Presented by journalist Flor MacCarthy, Fake News and Irish Freedom takes stories from the Irish War of Independence and the Civil War, the years 1919 to 1923, and explores the ways in which news was – and often still is – sourced, packaged, presented and, sometimes, faked.
Apart from Ian Kenneally, the series has many connections to the Athlone area, with contributions by historian John Gibney and Westmeath Independent editor Tadhg Carey, as well as actors John McGlynn and Nicola O’Sullivan, who bring life to documents and letters from those extraordinary times.
During the War of Independence and the Civil War the fighting was often confined to particular counties and regions but news and propaganda knew no such boundaries. Indeed, what was happening in Ireland was an international story and foreign journalists flocked to the country. They too became enmeshed in the war of words.
The early episodes focus on the War of Independence when, as Arthur Griffith once said, the British had erected a ‘Paper Wall’ around Ireland. Through censorship, propaganda, and through their dominance of news agencies, successive British governments were able to restrict and redirect news and opinions of which they disapproved.
Censorship was merely one of the tools available to British forces. In July 1920, Dublin Castle opened the Public Information Department, with the aim of controlling the flow of news in, and from, Ireland.
The new department was managed by an experienced English journalist named Basil Clarke, who would later become a pioneer in the British public relations industry. Clarke advocated a system he called ‘propaganda by news’, advising his colleagues in Dublin Castle to provide journalists with official reports and statements that were compatible with ‘verisimilitude’ – that is to say that they should give the appearance of truth.
Other members of the British crown forces took a more active approach, particularly a group of officers attached to the Royal Irish Constabulary (RIC) who conducted a series of misjudged propaganda schemes.

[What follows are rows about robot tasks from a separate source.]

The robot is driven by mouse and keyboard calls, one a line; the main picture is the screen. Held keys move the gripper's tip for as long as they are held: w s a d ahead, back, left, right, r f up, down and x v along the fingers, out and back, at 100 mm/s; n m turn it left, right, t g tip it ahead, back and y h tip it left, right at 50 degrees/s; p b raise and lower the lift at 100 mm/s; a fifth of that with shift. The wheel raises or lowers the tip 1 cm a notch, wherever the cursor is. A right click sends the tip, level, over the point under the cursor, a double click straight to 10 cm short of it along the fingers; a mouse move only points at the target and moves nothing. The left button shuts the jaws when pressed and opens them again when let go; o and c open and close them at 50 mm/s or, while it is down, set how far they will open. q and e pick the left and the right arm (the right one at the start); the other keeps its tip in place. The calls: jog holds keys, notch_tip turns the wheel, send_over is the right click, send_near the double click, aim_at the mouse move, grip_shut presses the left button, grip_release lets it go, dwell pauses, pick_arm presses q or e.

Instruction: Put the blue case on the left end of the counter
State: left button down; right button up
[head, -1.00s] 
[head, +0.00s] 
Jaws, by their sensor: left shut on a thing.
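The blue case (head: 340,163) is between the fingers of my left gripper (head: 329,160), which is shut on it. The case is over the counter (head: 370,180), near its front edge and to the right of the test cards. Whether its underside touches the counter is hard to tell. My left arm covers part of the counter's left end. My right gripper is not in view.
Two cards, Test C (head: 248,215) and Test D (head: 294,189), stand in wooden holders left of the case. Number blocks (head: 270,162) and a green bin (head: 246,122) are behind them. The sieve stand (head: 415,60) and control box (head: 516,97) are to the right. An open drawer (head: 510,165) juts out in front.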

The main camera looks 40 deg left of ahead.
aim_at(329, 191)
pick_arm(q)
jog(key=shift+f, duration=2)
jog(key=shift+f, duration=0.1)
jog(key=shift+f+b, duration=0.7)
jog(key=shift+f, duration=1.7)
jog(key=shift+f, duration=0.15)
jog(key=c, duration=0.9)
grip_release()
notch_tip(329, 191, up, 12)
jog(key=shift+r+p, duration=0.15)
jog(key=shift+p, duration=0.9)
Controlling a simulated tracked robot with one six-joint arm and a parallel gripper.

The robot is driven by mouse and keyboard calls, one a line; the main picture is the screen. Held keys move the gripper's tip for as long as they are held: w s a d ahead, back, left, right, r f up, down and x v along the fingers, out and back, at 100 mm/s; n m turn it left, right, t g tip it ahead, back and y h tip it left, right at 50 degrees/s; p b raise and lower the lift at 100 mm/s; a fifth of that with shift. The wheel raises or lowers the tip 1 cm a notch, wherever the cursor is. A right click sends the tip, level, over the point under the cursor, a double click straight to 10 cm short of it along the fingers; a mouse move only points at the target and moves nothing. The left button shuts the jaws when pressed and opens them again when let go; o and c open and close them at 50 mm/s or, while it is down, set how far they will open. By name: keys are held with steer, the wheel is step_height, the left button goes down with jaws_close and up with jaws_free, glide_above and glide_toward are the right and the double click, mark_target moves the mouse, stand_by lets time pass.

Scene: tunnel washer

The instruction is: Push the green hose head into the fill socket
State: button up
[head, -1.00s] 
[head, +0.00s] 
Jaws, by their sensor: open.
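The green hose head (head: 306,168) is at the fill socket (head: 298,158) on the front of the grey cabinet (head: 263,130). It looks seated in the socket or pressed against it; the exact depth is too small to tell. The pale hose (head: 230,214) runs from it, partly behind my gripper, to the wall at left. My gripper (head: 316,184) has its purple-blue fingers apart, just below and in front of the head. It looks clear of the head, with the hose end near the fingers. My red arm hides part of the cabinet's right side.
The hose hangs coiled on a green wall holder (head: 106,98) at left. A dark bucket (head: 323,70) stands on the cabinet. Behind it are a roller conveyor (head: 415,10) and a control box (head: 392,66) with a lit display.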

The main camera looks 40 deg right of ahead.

These schemes, many of which involved the actual creation of fake news, included a report on the so-called ‘Battle of Tralee’ in which the Crown forces had, apparently, fought off an Irish Republican Army (IRA) ambush. Irish newspapers uncovered the truth soon after the report’s appearance: the so-called battle had actually been a photo shoot staged in Dalkey, County Dublin.
Republicans likewise sought to advance and publicise their cause. In January 1919, they created a new parliament, Dáil Éireann, and sent envoys abroad to gain support for an Irish republic.
Later that year, the Dáil formed a newspaper called the Irish Bulletin. Produced in clandestine circumstances in a series of Dublin hideouts that paper provided a formidable challenge to British rule in Ireland. In response, Dublin Castle and the crown forces, sought to destroy the Bulletin, even to the extent of producing a fake version of the infamous Irish newspaper.
The War of Independence was a harrowing time for journalists, with many newspaper offices and printworks attacked by the Crown forces. Athlone was not immune to such violence and the town’s printworks was destroyed in November 1920, forcing the Westmeath Independent to close until February 1922.
The paper reopened to a new Ireland, one in which the Anglo Irish Treaty had been signed and ratified. Republicanism split over the Treaty, leading to a Civil War that began in June 1922 and which is explored in the later episodes of the series.
Shortly after the beginning of the Civil War, the new Irish Provisional Government instituted strict censorship that aimed to delegitimise its anti-Treaty opponents, providing newspapers with a list of acceptable and unacceptable terminology.
For example, the government ordered journalists to refer to the anti-Treaty IRA as ‘Irregulars’ or ‘Bandits’. Irregular quickly became a catch-all term for the anti-Treaty IRA and passed into later accounts of the conflict. The vast majority of Irish newspapers, including the Westmeath Independent, supported the Anglo-Irish Treaty, a fact that dismayed opponents of the agreement, who accused the press of misleading the public. To counter mainstream press coverage a group of anti-Treaty figures, including Liam Mellows and Erskine Childers, created a newspaper titled Poblacht na h-Eireann.
Other opponents of the Treaty sought to silence the media. During this period, the anti-Treaty IRA threatened journalists and destroyed newspaper offices, such as those of the Sligo Champion and the Dublin-based Freeman’s Journal. In one remarkable case, it took over the offices of the Cork Examiner, which was briefly transformed into an anti-Treaty newspaper.
Ultimately, the series explores how a combination of censorship, intimidation and propaganda had a profound impact on Ireland during these years. It was a time of fake news and media manipulation, a time when British and then Irish censors attempted to control the press.
It was a time of raids and rebel newspapers, published by small groups of men and women in hideouts across the country. It was a time when journalists chose sides, a time when, as in the case of the Westmeath Independent, owners, editors and staff paid a heavy price for doing their jobs.